Michie, who took up her position at the energy industry body in February this year after a career with Royal Dutch Shell, sees it as a key task of hers to help bring the UK oil and gas sector together in order to make the UK Continental Shelf workable as a hydrocarbon region at $60 per barrel.

“A collective change in mind-set and behaviors will be required to secure efficiencies, boost productivity and improve industry competitiveness. Greater cooperation will be key and all must work together to secure the future of this industry – client, customer, employer and employee, trade unions, governments, regulators and trade associations,” Michie told Rigzone recently.

“The industry’s most urgent priority is to tackle the issues that are driving cost inefficiency on the UKCS. That means moving towards creating a leaner, stronger and safer business model that is more resilient to future economic challenges.

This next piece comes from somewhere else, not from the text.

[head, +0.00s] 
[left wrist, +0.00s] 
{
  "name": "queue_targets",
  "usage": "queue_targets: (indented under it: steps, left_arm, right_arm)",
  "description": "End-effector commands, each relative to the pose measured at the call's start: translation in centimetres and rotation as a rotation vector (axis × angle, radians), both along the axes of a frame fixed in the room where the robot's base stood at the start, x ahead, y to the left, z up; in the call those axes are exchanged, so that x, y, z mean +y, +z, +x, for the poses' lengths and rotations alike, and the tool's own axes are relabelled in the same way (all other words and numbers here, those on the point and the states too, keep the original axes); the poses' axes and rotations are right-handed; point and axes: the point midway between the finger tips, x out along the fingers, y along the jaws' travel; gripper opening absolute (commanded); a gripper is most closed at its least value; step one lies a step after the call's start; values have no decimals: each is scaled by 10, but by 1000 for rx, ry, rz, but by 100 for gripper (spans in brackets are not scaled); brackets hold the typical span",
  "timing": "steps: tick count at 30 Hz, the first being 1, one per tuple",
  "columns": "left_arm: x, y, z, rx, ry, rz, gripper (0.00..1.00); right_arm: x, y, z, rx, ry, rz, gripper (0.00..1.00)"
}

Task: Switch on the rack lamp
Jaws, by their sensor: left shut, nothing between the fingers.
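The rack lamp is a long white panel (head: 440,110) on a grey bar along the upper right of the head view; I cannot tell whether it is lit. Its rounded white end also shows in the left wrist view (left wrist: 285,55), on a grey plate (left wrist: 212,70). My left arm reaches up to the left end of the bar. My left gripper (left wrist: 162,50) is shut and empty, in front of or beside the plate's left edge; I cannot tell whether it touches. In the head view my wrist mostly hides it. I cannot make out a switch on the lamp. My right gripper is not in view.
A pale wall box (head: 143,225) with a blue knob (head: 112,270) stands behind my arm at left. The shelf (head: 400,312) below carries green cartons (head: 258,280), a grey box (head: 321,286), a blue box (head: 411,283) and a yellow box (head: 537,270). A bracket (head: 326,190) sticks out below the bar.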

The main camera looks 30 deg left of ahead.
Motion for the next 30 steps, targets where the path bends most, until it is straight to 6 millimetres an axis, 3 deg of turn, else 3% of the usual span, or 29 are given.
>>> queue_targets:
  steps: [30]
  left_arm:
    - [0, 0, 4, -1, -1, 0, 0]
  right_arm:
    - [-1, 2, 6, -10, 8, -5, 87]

“There is increasing evidence that big strides are being made to improve efficiency and reduce the cost of operations. Lifting costs are anticipated to fall significantly as a result over the next twelve months.

“The sector is making progress on a number of fronts in such areas as business processes, culture and behaviors. It is identifying opportunities where introducing further standardization and simplification can help to remove unnecessary costs from the basin.”


The UK government also has a part to play in boosting the industry, and Michie told us that her organization has good cooperative relationships with both the UK central government and the Scottish government but she believes more needs to be done to boost exploration on the UKCS.

“The rate of exploration on the UKCS remains extremely low, with just 14 exploration wells drilled in 2014, and only seven [during the first half of] this year – at a time when industry should be aiming to drill upwards of 30 wells a year to reinvigorate the basin. That harsh fact underlines why we need effective regulatory, licensing and fiscal measures in place by Budget 2016 at the latest.”

The government has already had two Budgets this year – the first was in March, as is traditional in the UK, while the other “emergency” Budget was held a month after the General Election result that gave the Conservative Party a majority in the House of Commons for the first time since 1997.

In these Budgets, Chancellor of the Exchequer George Osborne proposed and confirmed a number of measures designed to boost activity in the North Sea and HM Treasury intends to work with the industry to promote exploration and address challenges to do with infrastructure and decommissioning.

But industry still needs to take the lead in boosting exploration, according to Michie.

“Industry needs to look holistically at why exploration has slumped in recent years and work with the OGA [the UK’s new quasi-independent Oil and Gas Authority] and government to address this from all angles – including better use of technology, rig availability, resourcing and access to infrastructure and finance. Drilling more wells is not the only answer as there are hundreds of undeveloped discoveries in the UKCS. There are significant efficiency gains to be made in the exploration process via better analysis of existing data on discoveries,” she said.


Of course, the North Sea oil and gas industry is not just about the hydrocarbons that are still contained within the basin. Decades of oil and gas production in the region has led to a number of oilfields services hubs emerging in Scotland, Norway and the Netherlands. These countries have developed, in the shape of Aberdeen, Stavanger and Rotterdam, important knowledge centers where highly-experienced engineers, geologists and other oilfield workers live and work.

This knowledge and experience is highly sought after across the world, particularly in frontier regions that are yet to develop their own highly-skilled workforces. The effect of this has been to provide much-needed additional revenues for European oilfield services companies.

For example, a 2014 report from Scottish Development International showed that exports by Scotland’s oil and gas supply chain companies had grown to almost $17 billion annually – accounting for around half of the supply chain sector’s total revenue. While North America remains the main region for exports by the Scottish oil and gas supply chain sector, Africa is catching up fast as demonstrated by sales to the region doubling to $3.9 billion between 2012 and 2013.

This opportunity to increase Scotland’s share of the global oil and gas supply chain is why Scottish Enterprise’s Rennie believes it is important to keep the domestic market strong – so that the UK industry retains and develops the skills that will be needed elsewhere in the world.

“In times of downturn or slowdown that international element becomes even more important,” he said.

As we go to press, there are still many reasons to remain optimistic about the future of the North Sea as a hydrocarbon-producing region.

Exploration activity may have decreased in the basin but the industry is determined that several development projects go ahead. For example, BP is pressing on with its Clair Ridge project on the UK Continental Shelf (UKCS). Meanwhile, GDF Suez and Centrica are developing the southern North Sea’s Cygnus gas project that is set to support up to 4,800 jobs during its five-year construction phase. Smaller operators are also involved in developing fields on the UKCS, with independent energy firm Premier Oil plc’s Catcher field on schedule to produce first oil in 2017.

Over in Norway, Statoil is moving ahead with the development of the giant Johan Sverdrup field that is due to come on stream in 2019.

The North Sea industry is going through a tough time, for sure, but plenty of work remains in the region for people with the right skills and experience.